The answer appears obvious: reduced cost. “At the moment, it is probably costing industries more to run a drone program than they’re getting back on their ROI,” Holland said. “And that’s a problem of scale. But, if we solve that scalability problem, you will reduce costs.”

Regulations are another hurdle that needs to be cleared before drone usage can reach its potential. Although these unmanned craft are becoming increasingly popular, the regulations guiding them are still in their infancy. “Drones are in the sort of sphere where manned aviation was in the ’50s,” Holland said. “We’ve got these fantabulous fandangled flying machines, but we haven’t quite worked on the processes we need to expand them into the wider public.”

Regarding the regulations that do exist, Holland called the safety rules for drone operation simplistic. “It’s based on: Manned aviation stays above 400 ft, people flying drones stay below 400 ft. Stay out of each other’s ways, keep an eye on everything, and everything will be good,” he said. “But, that’s limiting what we can do with drones.”
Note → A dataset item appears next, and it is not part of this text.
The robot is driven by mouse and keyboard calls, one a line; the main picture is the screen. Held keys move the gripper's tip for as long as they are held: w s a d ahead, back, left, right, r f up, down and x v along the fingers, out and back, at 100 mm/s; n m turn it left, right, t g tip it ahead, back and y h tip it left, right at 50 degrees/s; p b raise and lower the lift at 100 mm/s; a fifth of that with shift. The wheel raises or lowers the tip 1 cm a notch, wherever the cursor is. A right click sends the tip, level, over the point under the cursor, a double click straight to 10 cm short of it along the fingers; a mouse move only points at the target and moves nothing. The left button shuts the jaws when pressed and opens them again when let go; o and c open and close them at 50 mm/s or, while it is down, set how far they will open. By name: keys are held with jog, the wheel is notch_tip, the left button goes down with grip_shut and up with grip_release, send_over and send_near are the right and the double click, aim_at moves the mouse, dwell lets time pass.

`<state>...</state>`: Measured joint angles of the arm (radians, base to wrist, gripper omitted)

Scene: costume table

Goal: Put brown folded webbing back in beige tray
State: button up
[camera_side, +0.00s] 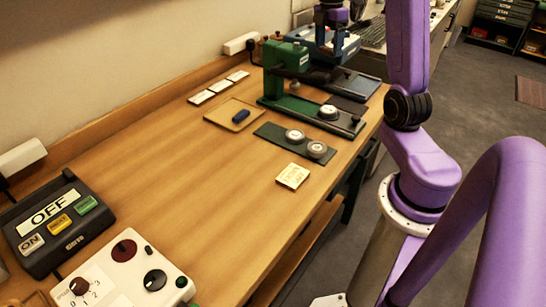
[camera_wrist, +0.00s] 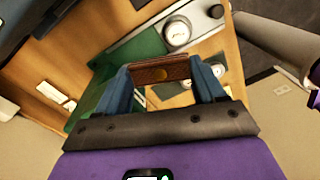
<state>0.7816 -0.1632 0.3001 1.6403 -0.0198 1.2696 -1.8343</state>
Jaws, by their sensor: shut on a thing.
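My gripper (camera_wrist: 162,78) is shut on the brown folded webbing (camera_wrist: 160,72), which lies crosswise between its two blue fingers in the wrist view. In the side view my gripper (camera_side: 337,28) is at the top, in front of the blue press and beyond the green press. I cannot make out the webbing in the side view. The beige tray (camera_side: 217,117) lies flat on the table, left of the green press, with a small dark blue item (camera_side: 241,115) in it. The gripper is well apart from the tray.
The green press (camera_side: 285,70) and blue press (camera_side: 318,42) stand at the back. A dark green plate (camera_side: 275,136) with round gauges and a cream label block (camera_side: 293,176) lie nearer. Control boxes (camera_side: 52,222) stand at front left. The middle of the table is clear.

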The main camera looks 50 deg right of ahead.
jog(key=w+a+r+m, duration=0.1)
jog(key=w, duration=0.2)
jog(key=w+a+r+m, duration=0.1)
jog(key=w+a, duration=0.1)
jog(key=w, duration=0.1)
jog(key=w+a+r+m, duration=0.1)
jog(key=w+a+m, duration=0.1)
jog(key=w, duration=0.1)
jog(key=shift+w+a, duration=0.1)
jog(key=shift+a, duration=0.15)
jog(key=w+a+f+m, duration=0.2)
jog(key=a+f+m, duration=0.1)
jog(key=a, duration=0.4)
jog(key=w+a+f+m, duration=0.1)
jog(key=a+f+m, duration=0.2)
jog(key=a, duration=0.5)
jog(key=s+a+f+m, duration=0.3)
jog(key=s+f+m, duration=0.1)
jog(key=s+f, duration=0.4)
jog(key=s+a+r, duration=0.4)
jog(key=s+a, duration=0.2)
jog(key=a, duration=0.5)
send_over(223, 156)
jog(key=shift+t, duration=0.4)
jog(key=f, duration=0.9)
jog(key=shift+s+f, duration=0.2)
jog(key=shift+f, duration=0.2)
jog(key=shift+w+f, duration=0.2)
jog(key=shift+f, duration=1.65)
Holland suggested that industry has a large role to play in settling the drone regulation frontier. “We’ve got to drive regulation,” he said. “Look, we’re big players in the market. Let’s push the authorities. Let’s say what they need to do to give us the tools and the authority to really put drones into the mainstream.”

This regulatory guidance from industry, he added, must be a team effort. “It’s all about collaboration,” he said, “not competition. There is so much work to do on this, not one company can do it by themselves. We’ve really got to club together here if we want to really embrace the potential of drone use across industry and work together.”